**SOURCE EXCERPT:**
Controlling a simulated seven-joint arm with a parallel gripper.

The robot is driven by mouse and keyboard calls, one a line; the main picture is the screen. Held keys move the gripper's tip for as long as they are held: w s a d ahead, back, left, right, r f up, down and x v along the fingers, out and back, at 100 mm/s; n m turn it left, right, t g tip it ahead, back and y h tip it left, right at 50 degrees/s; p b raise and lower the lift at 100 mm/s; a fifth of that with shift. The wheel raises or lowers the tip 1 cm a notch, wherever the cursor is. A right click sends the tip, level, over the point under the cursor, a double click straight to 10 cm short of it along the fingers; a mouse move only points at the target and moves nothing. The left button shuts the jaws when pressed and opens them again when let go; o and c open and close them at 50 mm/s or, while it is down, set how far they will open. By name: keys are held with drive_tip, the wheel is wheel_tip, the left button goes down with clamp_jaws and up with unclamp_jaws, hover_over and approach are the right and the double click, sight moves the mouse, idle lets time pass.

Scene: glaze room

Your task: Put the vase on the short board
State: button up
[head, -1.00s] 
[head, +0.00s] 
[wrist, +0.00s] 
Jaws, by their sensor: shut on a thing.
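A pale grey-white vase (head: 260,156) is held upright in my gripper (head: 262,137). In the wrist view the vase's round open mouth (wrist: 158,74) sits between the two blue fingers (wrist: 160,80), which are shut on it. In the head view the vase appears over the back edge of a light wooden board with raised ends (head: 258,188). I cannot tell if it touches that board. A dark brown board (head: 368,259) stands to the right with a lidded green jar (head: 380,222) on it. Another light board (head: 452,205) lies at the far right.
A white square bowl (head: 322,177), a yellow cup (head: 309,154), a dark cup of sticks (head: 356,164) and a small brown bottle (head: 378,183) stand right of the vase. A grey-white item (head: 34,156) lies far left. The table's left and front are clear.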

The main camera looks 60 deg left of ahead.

**TASK DIRECTIONS:** Restate the data above exactly, keeping each word as it stands.

**OUTPUT OF THE EXERCISE:**
Controlling a simulated seven-joint arm with a parallel gripper.

The robot is driven by mouse and keyboard calls, one a line; the main picture is the screen. Held keys move the gripper's tip for as long as they are held: w s a d ahead, back, left, right, r f up, down and x v along the fingers, out and back, at 100 mm/s; n m turn it left, right, t g tip it ahead, back and y h tip it left, right at 50 degrees/s; p b raise and lower the lift at 100 mm/s; a fifth of that with shift. The wheel raises or lowers the tip 1 cm a notch, wherever the cursor is. A right click sends the tip, level, over the point under the cursor, a double click straight to 10 cm short of it along the fingers; a mouse move only points at the target and moves nothing. The left button shuts the jaws when pressed and opens them again when let go; o and c open and close them at 50 mm/s or, while it is down, set how far they will open. By name: keys are held with drive_tip, the wheel is wheel_tip, the left button goes down with clamp_jaws and up with unclamp_jaws, hover_over and approach are the right and the double click, sight moves the mouse, idle lets time pass.

Scene: glaze room

Your task: Put the vase on the short board
State: button up
[head, -1.00s] 
[head, +0.00s] 
[wrist, +0.00s] 
Jaws, by their sensor: shut on a thing.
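A pale grey-white vase (head: 260,156) is held upright in my gripper (head: 262,137). In the wrist view the vase's round open mouth (wrist: 158,74) sits between the two blue fingers (wrist: 160,80), which are shut on it. In the head view the vase appears over the back edge of a light wooden board with raised ends (head: 258,188). I cannot tell if it touches that board. A dark brown board (head: 368,259) stands to the right with a lidded green jar (head: 380,222) on it. Another light board (head: 452,205) lies at the far right.
A white square bowl (head: 322,177), a yellow cup (head: 309,154), a dark cup of sticks (head: 356,164) and a small brown bottle (head: 378,183) stand right of the vase. A grey-white item (head: 34,156) lies far left. The table's left and front are clear.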

The main camera looks 60 deg left of ahead.

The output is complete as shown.